To depend on the new CassandraLauncher artifact, remove any dependency on cassandra-all itself, and add:

"com.typesafe.akka" %% "akka-persistence-cassandra-launcher" % "0.52"

to your build. To modify the classpath that Cassandra uses, for example, if you have a logback.xml file in your src/test/resources directory that you want Cassandra to use, you can do this:

CassandraLauncher.start(
   cassandraDirectory,
   CassandraLauncher.DefaultTestConfigResource,
   clean = true,
   port = 0,
   CassandraLauncher.classpathForResources("logback.xml")
)

Migrations from 0.23 to 0.50

The Persistence Query API changed slightly, see migration guide for Akka 2.5.
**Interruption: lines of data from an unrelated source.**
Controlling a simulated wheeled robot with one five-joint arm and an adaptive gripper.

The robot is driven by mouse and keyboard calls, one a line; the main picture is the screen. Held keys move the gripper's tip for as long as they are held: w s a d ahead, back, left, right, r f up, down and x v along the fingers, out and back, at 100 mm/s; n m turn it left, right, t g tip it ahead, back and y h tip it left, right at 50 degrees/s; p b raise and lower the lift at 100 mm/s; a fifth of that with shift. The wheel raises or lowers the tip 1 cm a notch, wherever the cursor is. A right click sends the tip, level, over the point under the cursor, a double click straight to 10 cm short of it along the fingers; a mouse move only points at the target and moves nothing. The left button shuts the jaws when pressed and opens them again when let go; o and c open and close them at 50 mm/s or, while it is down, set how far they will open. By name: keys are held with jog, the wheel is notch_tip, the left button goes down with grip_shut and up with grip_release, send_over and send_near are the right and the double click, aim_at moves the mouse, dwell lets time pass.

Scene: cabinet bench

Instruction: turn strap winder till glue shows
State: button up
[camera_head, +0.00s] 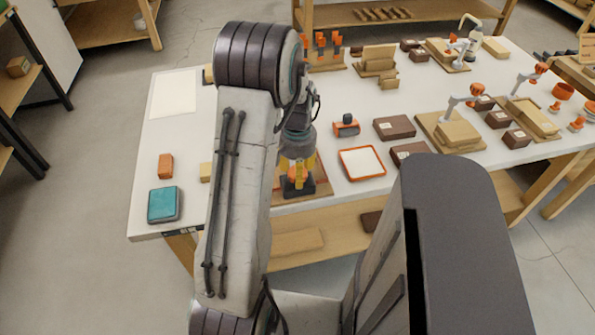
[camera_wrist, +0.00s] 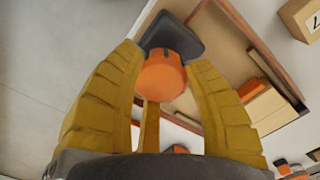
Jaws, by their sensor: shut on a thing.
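My gripper (camera_head: 297,168) points down over the front of the white bench, and its yellow fingers are shut on an orange knob. The knob (camera_wrist: 162,76) has a round orange end and shows between the fingers in the wrist view. It stands at a dark grey base (camera_wrist: 176,36), also in the head view (camera_head: 297,188); this looks like the strap winder. The base sits on a wooden board with a reddish rim (camera_head: 322,191). My arm hides part of the board. No glue can be made out.
A blue-green box (camera_head: 163,205) and an orange block (camera_head: 165,166) lie left of my arm. An orange-rimmed white tray (camera_head: 362,163) and brown boxes (camera_head: 394,127) are to the right. A white sheet (camera_head: 173,94) lies at the back left.

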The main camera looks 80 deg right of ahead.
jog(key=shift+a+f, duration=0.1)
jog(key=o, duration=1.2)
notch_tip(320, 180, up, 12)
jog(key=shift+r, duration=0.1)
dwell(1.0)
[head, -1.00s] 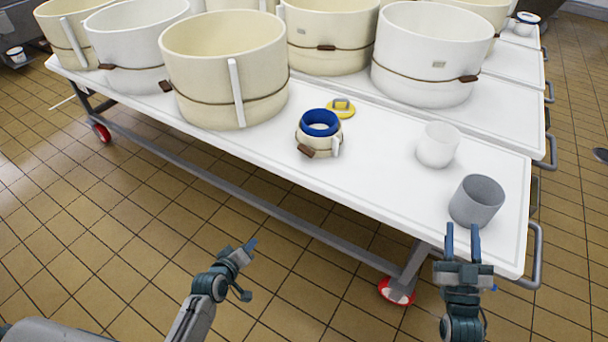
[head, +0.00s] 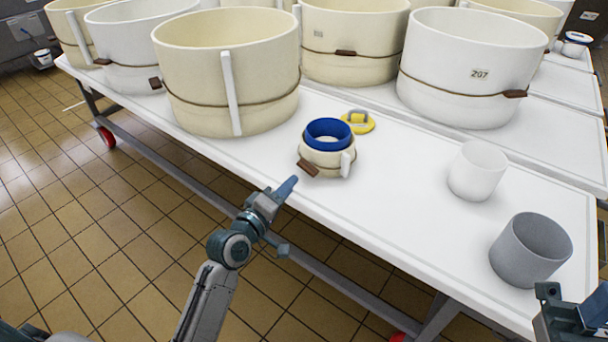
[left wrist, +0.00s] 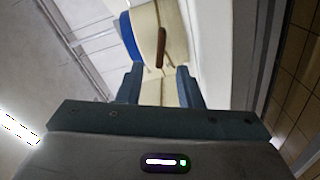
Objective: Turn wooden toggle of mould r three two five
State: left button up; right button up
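A small cream mould (head: 340,162) with a blue ring (head: 328,134) in its top stands near the table's front edge. Its brown wooden toggle (head: 308,167) sits low on its front left side; I can read no number on it. My left gripper (head: 286,218) is open and empty, in front of the table edge, apart from the mould. In the left wrist view the toggle (left wrist: 161,47) shows ahead, between the open fingers of the left gripper (left wrist: 159,80). My right gripper (head: 575,305) is cut off at the lower right corner.
The white table (head: 400,225) holds large cream and white vats behind the mould. A yellow lid-like piece (head: 360,123) lies just behind it. A white cup (head: 477,171) and a grey cup (head: 530,250) stand to the right. The table between is clear.

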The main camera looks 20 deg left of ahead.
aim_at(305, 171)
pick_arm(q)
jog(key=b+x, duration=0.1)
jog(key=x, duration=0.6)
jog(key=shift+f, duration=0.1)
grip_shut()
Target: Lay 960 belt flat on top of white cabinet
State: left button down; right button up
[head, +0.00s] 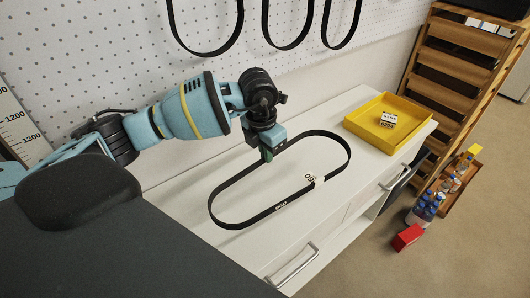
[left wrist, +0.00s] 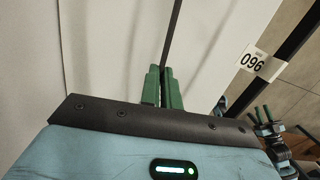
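The 960 belt (head: 235,226) is a thin black loop in a long oval with a white number tag, which also shows in the left wrist view (left wrist: 253,61). In the head view it is over the white cabinet (head: 180,205); I cannot tell whether it touches the top. My left gripper (head: 268,155) is at the belt's far long side. In the left wrist view its green fingers (left wrist: 162,88) are closed on the belt strand. My right gripper (left wrist: 262,115) shows small at the right of that view; its finger gap is unclear. It is not seen in the head view.
Several black belts (head: 287,47) hang on the white pegboard (head: 110,40) behind. A wooden rack (head: 450,75), bottles (head: 424,208) and a red box (head: 407,237) are at the right.

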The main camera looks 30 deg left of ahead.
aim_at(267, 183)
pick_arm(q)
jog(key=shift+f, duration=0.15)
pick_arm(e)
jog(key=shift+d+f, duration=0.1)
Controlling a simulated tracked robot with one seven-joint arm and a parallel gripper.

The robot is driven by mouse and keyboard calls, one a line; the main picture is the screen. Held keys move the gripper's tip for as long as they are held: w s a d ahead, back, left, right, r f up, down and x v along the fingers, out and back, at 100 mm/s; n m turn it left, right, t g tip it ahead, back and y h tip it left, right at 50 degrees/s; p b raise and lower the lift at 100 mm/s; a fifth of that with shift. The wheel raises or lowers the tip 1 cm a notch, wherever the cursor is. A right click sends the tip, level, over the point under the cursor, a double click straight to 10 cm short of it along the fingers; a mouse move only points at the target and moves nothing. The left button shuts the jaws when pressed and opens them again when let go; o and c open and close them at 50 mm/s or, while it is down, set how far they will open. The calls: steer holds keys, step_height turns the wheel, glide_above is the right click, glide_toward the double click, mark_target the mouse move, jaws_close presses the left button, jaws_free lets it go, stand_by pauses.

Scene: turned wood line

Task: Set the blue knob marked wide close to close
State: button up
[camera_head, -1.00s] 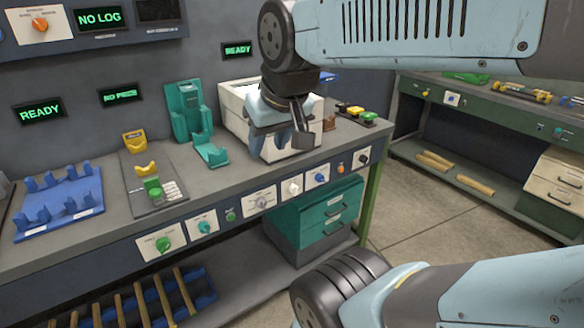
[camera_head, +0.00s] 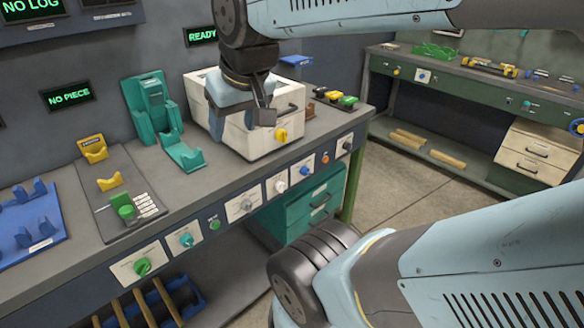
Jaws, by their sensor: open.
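A small blue knob (camera_head: 304,171) sits on a white plate on the front panel of the grey bench, toward its right end. Its lettering and pointer are too small to read. My gripper (camera_head: 240,120) hangs open in front of the white box on the bench top, above and to the left of the blue knob and apart from it. It looks empty.
The white box (camera_head: 270,143) has a yellow knob (camera_head: 282,135). Other panel knobs are white (camera_head: 280,186), orange (camera_head: 325,158), teal (camera_head: 187,240) and green (camera_head: 142,267). Teal drawers (camera_head: 318,202) stand below.

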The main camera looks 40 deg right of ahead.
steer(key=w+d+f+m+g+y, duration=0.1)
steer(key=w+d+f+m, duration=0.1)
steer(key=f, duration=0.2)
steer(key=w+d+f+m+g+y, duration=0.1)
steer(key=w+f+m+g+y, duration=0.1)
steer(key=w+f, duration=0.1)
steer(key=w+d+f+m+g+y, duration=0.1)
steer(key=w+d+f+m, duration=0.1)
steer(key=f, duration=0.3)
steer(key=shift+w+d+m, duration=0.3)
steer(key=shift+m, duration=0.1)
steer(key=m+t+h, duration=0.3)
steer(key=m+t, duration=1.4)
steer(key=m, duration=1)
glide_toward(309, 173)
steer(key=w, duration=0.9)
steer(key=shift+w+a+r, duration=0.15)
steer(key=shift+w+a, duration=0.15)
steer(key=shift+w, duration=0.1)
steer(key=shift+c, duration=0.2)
Migrations from 0.11 to 0.12

Dispatcher configuration was changed, see reference.conf:

Migrations from 0.9 to 0.10

The event data, snapshot data and meta data are stored in a separate columns instead of being wrapped in blob. Run the following statements in cqlsh:

drop materialized view if exists akka.eventsbytag1;
drop materialized view if exists akka.eventsbytag2;
drop materialized view if exists akka.eventsbytag3;
alter table akka.messages add writer_uuid text;
alter table akka.messages add ser_id int;
alter table akka.messages add ser_manifest text;
alter table akka.messages add event_manifest text;
alter table akka.messages add event blob;
alter table akka_snapshot.snapshots add ser_id int;
alter table akka_snapshot.snapshots add ser_manifest text;
alter table akka_snapshot.snapshots add snapshot_data blob;

Migrations from 0.6 to 0.7

Schema changes mean that you can't upgrade from version 0.6 for Cassandra 2.x of the plugin to the 0.7 version and use existing data without schema migration. You should be able to export the data and load it to the new table definition.

Migrating from 0.3.x (Akka 2.3.x)

Schema and property changes mean that you can't currently upgrade from 0.3 to 0.4 SNAPSHOT and use existing data without schema migration. You should be able to export the data and load it to the new table definition.